** start MATERIAL PROVIDED **

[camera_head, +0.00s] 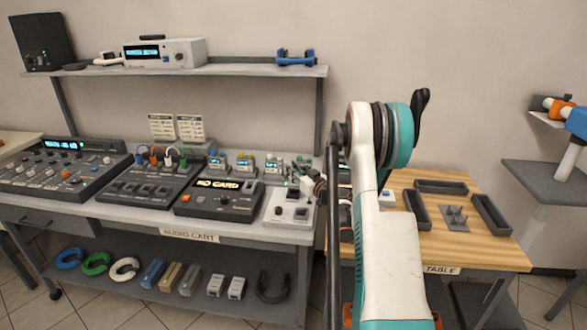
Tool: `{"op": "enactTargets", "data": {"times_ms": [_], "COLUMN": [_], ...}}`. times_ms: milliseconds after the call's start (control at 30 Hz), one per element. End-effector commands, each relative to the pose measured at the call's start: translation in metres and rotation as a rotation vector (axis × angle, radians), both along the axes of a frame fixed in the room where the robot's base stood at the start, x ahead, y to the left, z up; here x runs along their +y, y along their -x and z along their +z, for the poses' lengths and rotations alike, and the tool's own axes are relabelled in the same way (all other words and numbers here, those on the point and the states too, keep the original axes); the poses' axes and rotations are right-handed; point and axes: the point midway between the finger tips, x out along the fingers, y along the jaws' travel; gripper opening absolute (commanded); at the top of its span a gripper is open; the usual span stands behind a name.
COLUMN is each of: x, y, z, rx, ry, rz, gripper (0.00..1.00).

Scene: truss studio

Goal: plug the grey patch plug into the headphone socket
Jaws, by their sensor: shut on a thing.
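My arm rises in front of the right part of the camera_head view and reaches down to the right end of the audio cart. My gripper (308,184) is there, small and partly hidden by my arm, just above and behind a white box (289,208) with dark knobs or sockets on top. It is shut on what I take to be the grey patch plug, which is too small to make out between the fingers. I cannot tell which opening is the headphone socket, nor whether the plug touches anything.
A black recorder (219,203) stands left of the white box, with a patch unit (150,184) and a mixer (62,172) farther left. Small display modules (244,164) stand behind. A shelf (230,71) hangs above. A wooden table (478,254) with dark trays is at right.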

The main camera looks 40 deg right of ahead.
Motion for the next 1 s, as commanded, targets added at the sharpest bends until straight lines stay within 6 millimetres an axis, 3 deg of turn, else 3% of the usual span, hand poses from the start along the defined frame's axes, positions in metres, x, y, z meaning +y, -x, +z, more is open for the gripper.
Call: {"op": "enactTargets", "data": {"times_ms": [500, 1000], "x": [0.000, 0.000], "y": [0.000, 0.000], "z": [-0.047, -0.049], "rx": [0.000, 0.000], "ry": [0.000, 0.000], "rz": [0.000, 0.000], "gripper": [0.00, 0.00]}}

** end MATERIAL PROVIDED **

- [GIVEN REQUEST]: Leave out the pictures and print every line of the data exactly.

- [COMPLETE OUTPUT]:
[camera_head, +0.00s] 
Tool: `{"op": "enactTargets", "data": {"times_ms": [_], "COLUMN": [_], ...}}`. times_ms: milliseconds after the call's start (control at 30 Hz), one per element. End-effector commands, each relative to the pose measured at the call's start: translation in metres and rotation as a rotation vector (axis × angle, radians), both along the axes of a frame fixed in the room where the robot's base stood at the start, x ahead, y to the left, z up; here x runs along their +y, y along their -x and z along their +z, for the poses' lengths and rotations alike, and the tool's own axes are relabelled in the same way (all other words and numbers here, those on the point and the states too, keep the original axes); the poses' axes and rotations are right-handed; point and axes: the point midway between the finger tips, x out along the fingers, y along the jaws' travel; gripper opening absolute (commanded); at the top of its span a gripper is open; the usual span stands behind a name.
COLUMN is each of: x, y, z, rx, ry, rz, gripper (0.00..1.00).

Scene: truss studio

Goal: plug the grey patch plug into the headphone socket
Jaws, by their sensor: shut on a thing.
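My arm rises in front of the right part of the camera_head view and reaches down to the right end of the audio cart. My gripper (308,184) is there, small and partly hidden by my arm, just above and behind a white box (289,208) with dark knobs or sockets on top. It is shut on what I take to be the grey patch plug, which is too small to make out between the fingers. I cannot tell which opening is the headphone socket, nor whether the plug touches anything.
A black recorder (219,203) stands left of the white box, with a patch unit (150,184) and a mixer (62,172) farther left. Small display modules (244,164) stand behind. A shelf (230,71) hangs above. A wooden table (478,254) with dark trays is at right.

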The main camera looks 40 deg right of ahead.
Motion for the next 1 s, as commanded, targets added at the sharpest bends until straight lines stay within 6 millimetres an axis, 3 deg of turn, else 3% of the usual span, hand poses from the start along the defined frame's axes, positions in metres, x, y, z meaning +y, -x, +z, more is open for the gripper.
Call: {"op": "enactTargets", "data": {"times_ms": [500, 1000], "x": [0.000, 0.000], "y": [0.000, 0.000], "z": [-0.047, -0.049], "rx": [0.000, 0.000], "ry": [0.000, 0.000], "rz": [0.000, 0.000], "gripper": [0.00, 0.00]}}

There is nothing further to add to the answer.